Here in the northeastern United States, skies are going to be clear tonight, Wednesday, July 19th, and it’s a great night to get out to see bright objects.
The Moon will be our tour guide – just to the upper right of the Moon tonight – that bright star is the planet Saturn. Saturn will still be about the same place the next few weeks, but the Moon will move on to the left, further away each night.
So tonight is a good night to see Saturn in your telescope – search for my other posts to see what Saturn looks like in a small telescope. Tonight focus on seeing Saturn’s rings and its brightest moon, Titan in the telescope view. (The brighter object to the upper right of Saturn is a star.) If you can’t seen some of the fainter moons of Saturn, try again when the Moon isn’t nearby to dazzle your eyes with its glare.

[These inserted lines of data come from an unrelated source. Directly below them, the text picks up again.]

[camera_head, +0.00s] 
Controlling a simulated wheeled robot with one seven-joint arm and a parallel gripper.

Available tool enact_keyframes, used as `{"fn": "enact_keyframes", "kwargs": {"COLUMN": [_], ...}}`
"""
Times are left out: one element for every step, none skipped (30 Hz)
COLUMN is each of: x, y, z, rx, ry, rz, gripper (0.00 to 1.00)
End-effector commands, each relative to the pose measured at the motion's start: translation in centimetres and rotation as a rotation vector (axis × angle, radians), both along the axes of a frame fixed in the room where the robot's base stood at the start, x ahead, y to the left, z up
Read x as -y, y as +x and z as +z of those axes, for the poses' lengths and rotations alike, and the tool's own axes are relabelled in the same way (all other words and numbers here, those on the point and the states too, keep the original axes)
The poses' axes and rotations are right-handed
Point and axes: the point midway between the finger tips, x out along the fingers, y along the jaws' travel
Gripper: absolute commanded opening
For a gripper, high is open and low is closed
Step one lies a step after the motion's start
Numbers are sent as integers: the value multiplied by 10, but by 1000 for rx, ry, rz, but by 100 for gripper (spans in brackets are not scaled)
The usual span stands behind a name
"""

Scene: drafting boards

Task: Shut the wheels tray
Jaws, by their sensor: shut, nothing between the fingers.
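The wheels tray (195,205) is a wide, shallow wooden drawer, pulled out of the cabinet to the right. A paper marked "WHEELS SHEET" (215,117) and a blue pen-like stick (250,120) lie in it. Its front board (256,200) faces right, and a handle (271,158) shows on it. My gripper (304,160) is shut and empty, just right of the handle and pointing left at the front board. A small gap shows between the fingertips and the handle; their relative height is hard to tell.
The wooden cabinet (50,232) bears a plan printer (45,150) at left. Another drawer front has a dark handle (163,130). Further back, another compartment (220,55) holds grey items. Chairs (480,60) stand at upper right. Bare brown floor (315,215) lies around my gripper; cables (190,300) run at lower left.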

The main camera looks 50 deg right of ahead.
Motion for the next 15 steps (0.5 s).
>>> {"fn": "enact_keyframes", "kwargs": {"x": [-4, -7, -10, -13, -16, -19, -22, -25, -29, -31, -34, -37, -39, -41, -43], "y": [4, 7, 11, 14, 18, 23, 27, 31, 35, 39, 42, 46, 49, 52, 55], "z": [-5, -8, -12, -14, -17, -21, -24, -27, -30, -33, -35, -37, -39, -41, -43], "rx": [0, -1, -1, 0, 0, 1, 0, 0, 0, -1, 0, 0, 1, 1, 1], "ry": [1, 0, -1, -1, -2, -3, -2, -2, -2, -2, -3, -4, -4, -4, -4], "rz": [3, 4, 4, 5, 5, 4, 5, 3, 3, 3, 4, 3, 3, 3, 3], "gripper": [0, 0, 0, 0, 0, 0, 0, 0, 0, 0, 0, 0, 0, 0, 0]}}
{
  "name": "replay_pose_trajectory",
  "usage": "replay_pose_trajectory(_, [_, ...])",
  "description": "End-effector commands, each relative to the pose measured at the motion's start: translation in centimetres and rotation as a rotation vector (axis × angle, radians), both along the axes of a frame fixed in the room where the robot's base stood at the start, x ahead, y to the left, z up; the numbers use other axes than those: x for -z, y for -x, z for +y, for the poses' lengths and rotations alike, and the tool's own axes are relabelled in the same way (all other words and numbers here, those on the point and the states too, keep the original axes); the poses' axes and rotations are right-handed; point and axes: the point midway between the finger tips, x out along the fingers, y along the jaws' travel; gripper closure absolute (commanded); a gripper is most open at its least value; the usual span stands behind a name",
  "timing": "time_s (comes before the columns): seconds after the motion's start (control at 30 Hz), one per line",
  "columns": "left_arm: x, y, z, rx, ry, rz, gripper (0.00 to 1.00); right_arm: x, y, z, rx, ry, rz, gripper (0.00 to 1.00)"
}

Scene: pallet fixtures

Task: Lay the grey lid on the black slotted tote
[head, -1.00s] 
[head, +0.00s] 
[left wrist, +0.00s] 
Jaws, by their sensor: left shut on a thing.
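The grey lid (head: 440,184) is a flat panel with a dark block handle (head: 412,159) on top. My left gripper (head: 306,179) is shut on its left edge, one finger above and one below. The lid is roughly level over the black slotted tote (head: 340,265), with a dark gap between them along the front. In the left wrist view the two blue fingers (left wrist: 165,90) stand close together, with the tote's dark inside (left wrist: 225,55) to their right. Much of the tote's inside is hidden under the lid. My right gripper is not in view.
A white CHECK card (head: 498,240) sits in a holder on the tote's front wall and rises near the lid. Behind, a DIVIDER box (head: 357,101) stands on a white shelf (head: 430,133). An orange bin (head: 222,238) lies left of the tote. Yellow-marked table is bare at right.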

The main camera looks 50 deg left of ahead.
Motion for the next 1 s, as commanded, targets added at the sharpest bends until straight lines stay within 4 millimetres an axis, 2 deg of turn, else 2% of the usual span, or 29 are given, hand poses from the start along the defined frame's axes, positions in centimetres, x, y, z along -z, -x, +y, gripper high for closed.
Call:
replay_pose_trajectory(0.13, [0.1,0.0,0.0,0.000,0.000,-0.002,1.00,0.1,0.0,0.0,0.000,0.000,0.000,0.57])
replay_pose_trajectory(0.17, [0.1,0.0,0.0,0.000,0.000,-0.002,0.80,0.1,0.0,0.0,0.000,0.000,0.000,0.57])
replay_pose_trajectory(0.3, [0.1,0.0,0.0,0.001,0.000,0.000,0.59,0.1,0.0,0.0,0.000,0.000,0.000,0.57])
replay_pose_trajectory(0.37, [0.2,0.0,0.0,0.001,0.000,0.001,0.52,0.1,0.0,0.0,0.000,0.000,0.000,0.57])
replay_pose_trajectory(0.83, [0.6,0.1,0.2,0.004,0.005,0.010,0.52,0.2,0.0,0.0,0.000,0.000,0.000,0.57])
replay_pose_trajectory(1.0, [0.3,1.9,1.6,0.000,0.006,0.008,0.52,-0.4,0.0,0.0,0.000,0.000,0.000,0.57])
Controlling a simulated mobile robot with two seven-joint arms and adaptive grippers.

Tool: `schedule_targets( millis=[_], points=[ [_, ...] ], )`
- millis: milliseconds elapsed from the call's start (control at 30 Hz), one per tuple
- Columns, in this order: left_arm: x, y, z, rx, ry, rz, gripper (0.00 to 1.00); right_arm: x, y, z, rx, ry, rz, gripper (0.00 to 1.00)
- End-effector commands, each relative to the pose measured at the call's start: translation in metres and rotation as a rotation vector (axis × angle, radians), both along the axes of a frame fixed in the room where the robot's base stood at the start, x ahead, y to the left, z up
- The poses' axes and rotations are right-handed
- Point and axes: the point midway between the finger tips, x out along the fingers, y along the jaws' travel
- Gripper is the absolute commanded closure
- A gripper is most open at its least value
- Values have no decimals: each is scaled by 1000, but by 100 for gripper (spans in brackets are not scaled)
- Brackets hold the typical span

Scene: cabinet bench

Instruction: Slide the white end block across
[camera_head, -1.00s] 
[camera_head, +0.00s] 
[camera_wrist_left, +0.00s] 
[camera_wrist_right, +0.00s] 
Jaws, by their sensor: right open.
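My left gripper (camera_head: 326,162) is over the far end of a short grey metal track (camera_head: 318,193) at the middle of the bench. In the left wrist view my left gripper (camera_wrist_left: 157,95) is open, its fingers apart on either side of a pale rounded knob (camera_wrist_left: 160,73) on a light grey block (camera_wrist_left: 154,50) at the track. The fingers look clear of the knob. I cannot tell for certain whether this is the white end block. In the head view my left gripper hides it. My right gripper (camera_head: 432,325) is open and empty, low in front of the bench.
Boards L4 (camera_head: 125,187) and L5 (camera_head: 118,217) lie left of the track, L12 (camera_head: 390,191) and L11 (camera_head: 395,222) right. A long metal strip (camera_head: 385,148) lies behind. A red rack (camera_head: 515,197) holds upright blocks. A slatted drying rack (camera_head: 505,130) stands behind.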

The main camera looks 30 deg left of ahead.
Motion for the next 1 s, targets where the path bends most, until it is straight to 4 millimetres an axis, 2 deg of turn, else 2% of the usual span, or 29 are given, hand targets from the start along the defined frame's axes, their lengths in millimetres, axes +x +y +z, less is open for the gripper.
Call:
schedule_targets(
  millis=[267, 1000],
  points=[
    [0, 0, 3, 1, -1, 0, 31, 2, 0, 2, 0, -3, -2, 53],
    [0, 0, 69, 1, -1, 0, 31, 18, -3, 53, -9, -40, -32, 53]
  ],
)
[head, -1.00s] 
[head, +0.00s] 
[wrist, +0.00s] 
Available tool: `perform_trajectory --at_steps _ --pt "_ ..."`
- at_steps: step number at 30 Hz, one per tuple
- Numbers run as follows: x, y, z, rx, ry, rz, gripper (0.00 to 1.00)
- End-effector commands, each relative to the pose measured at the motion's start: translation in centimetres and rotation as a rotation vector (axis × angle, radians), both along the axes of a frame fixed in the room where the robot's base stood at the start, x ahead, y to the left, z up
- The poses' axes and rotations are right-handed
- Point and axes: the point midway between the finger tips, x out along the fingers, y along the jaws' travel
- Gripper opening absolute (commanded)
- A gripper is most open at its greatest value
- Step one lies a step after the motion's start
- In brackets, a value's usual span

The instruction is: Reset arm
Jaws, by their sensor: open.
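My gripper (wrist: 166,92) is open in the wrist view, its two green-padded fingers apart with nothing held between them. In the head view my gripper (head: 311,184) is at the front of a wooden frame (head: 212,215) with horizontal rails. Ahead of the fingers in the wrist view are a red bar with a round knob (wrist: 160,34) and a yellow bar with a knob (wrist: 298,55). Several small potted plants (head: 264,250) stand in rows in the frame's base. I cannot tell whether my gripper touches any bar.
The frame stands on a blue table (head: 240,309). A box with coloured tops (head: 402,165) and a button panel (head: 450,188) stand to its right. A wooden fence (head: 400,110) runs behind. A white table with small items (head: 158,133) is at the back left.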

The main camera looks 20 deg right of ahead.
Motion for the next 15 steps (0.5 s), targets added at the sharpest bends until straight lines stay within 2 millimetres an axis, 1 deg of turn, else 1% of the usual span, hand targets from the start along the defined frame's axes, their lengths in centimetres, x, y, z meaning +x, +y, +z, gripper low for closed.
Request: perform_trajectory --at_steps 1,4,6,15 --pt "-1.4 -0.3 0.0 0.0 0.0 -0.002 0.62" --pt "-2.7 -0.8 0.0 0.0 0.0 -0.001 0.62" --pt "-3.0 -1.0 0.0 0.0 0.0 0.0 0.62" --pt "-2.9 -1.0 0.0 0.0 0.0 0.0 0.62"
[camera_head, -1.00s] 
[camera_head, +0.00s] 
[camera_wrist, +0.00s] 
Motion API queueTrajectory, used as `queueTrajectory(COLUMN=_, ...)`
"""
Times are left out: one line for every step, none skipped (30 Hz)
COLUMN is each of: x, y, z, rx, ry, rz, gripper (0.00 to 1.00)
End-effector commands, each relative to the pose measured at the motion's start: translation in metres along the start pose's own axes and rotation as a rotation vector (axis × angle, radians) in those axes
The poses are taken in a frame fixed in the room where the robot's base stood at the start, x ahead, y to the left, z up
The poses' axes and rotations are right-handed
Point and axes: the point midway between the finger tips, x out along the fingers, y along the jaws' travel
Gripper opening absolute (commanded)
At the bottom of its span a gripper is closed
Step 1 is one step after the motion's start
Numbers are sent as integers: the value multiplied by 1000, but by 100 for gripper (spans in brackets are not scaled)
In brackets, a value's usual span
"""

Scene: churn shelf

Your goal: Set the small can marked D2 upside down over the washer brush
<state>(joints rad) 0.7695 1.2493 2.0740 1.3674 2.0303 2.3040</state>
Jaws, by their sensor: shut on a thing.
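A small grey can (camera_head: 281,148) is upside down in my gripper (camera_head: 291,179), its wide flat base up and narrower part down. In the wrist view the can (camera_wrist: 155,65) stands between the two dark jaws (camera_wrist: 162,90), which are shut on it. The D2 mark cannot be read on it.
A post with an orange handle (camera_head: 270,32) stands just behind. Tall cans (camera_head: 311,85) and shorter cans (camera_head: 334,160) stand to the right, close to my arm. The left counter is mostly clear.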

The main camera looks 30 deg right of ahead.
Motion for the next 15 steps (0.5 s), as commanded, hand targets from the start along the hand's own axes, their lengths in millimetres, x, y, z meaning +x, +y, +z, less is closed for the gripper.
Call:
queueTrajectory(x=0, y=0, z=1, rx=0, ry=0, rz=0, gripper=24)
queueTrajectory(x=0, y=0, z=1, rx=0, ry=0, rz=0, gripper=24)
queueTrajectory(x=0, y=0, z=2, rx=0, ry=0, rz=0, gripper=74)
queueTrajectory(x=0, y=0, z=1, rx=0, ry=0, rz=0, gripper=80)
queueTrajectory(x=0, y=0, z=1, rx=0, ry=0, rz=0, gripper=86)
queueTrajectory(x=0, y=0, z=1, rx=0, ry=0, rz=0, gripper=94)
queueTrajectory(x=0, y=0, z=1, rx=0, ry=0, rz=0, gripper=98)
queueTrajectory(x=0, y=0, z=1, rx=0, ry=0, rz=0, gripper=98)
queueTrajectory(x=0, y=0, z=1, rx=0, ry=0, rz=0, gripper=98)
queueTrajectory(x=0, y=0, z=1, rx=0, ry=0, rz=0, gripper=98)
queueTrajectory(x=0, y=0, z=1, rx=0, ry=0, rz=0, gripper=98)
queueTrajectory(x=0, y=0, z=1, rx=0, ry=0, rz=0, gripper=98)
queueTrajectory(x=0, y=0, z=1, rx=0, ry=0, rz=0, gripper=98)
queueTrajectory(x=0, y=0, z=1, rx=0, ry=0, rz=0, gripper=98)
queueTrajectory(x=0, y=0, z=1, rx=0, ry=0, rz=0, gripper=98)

Start with Saturn and save the view of the Moon until later, since after you look at the Moon in your telescope, you’ll lose much of your ability to see in the dark. But the Moon is well worth the look, as well. It’s wonderful in any telescope or binoculars, although you’ll need a telescope or good spotting scope to see Saturn’s rings.
See the photos and graphics below……click on ‘skychart’ to get a skychart, in pdf form, for the entire evening sky for Wed, June 19 (also good for the rest of June, except for the Moon- the Moon will move further left each night)
Here’s a photo that shows Saturn and the similarly bright star Spica, as you would see them together in the sky. The Moon is not in this photo, since I took it several nights ago.
All of this, except for the weather forecast, is good for anywhere in the northern hemisphere. Saturn will be lower in the sky if you are further north than my location at 41 degrees north. The Moon will be closer to Saturn in the Eastern Hemisphere, and further to the left on the west coast of the US and Asia.